MUST READ: Hacking at Education: TED, Technology Entrepreneurship, Uncollege, and the Hole in the Wall
March 8, 2013 at 1:42 am 2 comments
Audrey Watters has an insightful essay that show how the “Hack Education” and TED movements misunderstand school. Public school is not better than learning on your own. Public school is about making sure that everyone has the opportunity to learn. I believe that the issues are the same for MOOCs, which tend to draw a well-educated, majority-class, and male audience. I highly recommend reading her entire essay linked below.
“I’m the first MacCaw not to go to Cambridge,” says one of the informant. This and a myriad of other utterances are rather mind-boggling markers of privilege, markers that Hacking Your Education fails to examine and that the book seems extraordinarily unaware of.
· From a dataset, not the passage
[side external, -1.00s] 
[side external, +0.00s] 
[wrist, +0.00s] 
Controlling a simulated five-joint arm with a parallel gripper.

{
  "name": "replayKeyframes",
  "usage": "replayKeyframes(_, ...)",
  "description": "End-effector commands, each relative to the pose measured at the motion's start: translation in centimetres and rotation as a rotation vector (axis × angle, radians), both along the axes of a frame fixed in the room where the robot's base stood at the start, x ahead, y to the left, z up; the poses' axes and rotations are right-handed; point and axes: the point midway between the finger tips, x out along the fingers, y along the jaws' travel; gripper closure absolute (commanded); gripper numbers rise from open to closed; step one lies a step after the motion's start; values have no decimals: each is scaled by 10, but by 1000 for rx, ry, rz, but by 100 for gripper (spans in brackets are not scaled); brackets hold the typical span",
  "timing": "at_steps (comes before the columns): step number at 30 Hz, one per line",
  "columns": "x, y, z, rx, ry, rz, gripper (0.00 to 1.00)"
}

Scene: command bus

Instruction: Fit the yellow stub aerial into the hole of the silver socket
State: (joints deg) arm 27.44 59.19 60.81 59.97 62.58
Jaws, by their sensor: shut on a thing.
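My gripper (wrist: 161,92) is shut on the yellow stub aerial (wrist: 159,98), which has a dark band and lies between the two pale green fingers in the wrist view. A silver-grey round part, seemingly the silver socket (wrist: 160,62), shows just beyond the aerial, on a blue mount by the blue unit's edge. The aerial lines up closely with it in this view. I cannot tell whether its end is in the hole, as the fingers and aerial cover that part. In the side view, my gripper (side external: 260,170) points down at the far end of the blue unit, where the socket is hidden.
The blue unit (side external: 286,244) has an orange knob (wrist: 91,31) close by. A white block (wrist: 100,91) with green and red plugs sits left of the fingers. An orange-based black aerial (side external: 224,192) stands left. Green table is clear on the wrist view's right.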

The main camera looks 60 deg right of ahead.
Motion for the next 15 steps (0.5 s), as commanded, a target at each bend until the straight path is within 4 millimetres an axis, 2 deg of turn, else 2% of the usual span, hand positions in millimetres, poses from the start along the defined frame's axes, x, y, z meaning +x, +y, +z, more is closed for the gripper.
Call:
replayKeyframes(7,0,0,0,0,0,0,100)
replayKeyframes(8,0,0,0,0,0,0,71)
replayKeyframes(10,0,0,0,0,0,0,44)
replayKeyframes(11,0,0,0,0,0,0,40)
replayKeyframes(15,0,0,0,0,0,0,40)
One hack it offers for the young uncollege-er: “take people out for coffee” — budget $150 a month to do so. Another hack: “go to conferences.” Sneak in. “Hardly anyone will notice.” Another hack: “buy an airplane ticket.” “You can go anywhere in the world for $1500.” “Collect frequent flyer points.” Too bad if you’re big or black or brown or a non-native English speaker or the working poor or a single mom. Just practice your posture and your grammar and your email introductions, and you’re golden.
via Hacking at Education: TED, Technology Entrepreneurship, Uncollege, and the Hole in the Wall.
Entry filed under: Uncategorized. Tags: high school, K12, MOOCopalypse, MOOCs, undergraduate.
1.
amitdeutsch | March 8, 2013 at 4:18 am
Such a refreshing commentary, thanks for sharing! I think it’s crucial that amongst all the hype around ‘liberating education’, we also bring to light the issues of privilege and inequality that make it so easy to dismiss education in the first place. Well, off to Denver in a few hours, hopefully I’ll see you at SIGCSE!
2.
Educational Technology as Imperialism: Finding a middle ground between Papert and Freire | Computing Education Blog | November 7, 2014 at 8:57 am
[…] Watters is an insightful writer who tackles hard issues in educational technology. I’ve cited her work before in this blog. The post linked below made me realize that I need to read more by Paulo […]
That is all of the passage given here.